Does that answer your question? I wasn’t really even sure what you were asking just doing my best to be informative.
It’s helpful but I am worried about something else. Imagine an Island with 100 inhabitants and $10 each. If there are only 2 companies for $200, what do the other 60 people buy to avoid inflation?
As they’re a completely disenfranchised social majority on an island with a population tiny enough for everyone to know everyone else and a robust enough technological base to justify something like a stock market, they buy nothing and successfully institute anarcho-communism! :D
But to take the scenario seriously: Assuming that there was still demand for the shares among the population, the people seeking shares would offer more money for them than they were originally worth, until some of the people who own them considered it worthwhile to sell. If this alone doesn’t sate demand then the two stock-issuing companies would almost certainly issue more stock, ideally enough for them to raise more funding but not so much that the increased supply overwhelms demand and drops the price per share. They could also split the stock: Every share in circulation instantly becomes two shares, worth half of an older share at time of split. Depends on which market outcomes the companies are seeking. But basically the response to your scenario is that stock issuance is completely arbitrary (Within regulatory limits, whatever they may be) and up to the issuing company, and a market with demand is a market that will be offered shares because to a company it’s just fundraising waiting for the taking. The only thing they can’t do is disappear stock in circulation, if they wanted to remove stock for some reason they’d have to buy it back from holders on the market.

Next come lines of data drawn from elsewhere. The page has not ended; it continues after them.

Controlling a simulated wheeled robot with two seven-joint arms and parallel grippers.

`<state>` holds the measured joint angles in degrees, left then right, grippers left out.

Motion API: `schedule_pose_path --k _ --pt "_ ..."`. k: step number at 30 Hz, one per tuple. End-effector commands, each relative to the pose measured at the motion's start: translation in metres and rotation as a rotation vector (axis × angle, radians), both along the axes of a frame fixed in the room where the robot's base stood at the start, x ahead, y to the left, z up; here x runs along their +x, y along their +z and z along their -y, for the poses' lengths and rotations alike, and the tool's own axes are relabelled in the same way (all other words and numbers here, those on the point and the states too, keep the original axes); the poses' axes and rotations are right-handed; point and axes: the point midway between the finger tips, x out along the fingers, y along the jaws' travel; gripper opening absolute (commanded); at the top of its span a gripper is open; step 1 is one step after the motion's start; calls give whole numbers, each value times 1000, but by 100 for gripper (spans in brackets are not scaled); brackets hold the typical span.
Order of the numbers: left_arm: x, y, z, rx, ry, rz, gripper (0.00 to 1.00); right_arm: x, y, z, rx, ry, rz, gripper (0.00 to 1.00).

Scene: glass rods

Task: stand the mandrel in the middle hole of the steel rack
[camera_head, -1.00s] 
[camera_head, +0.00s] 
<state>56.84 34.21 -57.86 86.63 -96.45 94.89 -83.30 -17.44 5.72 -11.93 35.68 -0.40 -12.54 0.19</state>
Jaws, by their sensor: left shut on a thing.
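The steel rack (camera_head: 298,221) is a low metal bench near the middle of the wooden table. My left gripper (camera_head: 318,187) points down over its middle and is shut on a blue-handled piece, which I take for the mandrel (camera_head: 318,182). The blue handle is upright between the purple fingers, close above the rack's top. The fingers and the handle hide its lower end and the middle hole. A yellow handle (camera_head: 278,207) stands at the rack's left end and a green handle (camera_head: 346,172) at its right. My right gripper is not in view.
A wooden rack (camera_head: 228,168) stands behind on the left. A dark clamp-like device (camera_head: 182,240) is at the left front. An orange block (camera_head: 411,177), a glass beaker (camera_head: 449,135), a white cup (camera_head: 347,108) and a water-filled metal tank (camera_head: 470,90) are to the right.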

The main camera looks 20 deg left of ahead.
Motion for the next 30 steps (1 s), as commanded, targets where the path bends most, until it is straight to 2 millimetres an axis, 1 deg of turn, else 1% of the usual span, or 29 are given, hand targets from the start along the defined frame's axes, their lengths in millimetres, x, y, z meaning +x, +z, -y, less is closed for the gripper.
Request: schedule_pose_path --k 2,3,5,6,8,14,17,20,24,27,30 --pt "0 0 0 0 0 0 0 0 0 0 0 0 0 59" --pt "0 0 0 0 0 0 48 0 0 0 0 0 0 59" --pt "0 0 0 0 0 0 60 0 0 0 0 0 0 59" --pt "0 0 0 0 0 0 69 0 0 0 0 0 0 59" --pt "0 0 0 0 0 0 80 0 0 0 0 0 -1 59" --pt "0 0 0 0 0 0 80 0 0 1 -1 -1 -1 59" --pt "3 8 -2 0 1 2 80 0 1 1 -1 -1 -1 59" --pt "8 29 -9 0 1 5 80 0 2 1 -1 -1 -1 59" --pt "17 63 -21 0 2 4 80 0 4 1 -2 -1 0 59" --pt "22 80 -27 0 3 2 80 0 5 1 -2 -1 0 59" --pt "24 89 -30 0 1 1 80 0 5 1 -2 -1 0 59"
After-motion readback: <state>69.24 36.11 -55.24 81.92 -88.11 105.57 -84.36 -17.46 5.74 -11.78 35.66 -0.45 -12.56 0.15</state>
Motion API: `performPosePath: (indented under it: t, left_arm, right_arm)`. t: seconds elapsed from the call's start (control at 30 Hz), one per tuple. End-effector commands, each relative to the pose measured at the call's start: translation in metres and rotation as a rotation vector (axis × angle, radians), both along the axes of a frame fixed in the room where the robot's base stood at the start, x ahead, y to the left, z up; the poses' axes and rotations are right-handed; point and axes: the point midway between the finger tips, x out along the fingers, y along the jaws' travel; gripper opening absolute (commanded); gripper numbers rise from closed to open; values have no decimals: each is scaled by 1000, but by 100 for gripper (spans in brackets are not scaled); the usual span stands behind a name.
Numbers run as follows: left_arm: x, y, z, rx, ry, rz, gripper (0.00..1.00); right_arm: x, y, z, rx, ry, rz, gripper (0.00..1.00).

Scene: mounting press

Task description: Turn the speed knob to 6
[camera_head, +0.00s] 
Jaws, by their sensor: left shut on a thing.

The problem is that shares cannot rise arbitrarily in price because the value depends on the profits.
On the other hand, if there are no new business opportunities, handing out shares decreases profits per share and thus also their value.
I want to show that not everybody can invest their money in funds or the ROI would crumble.
What a fun game. The only way to earn interest is to fund capitalistic ventures that got us here in the first place.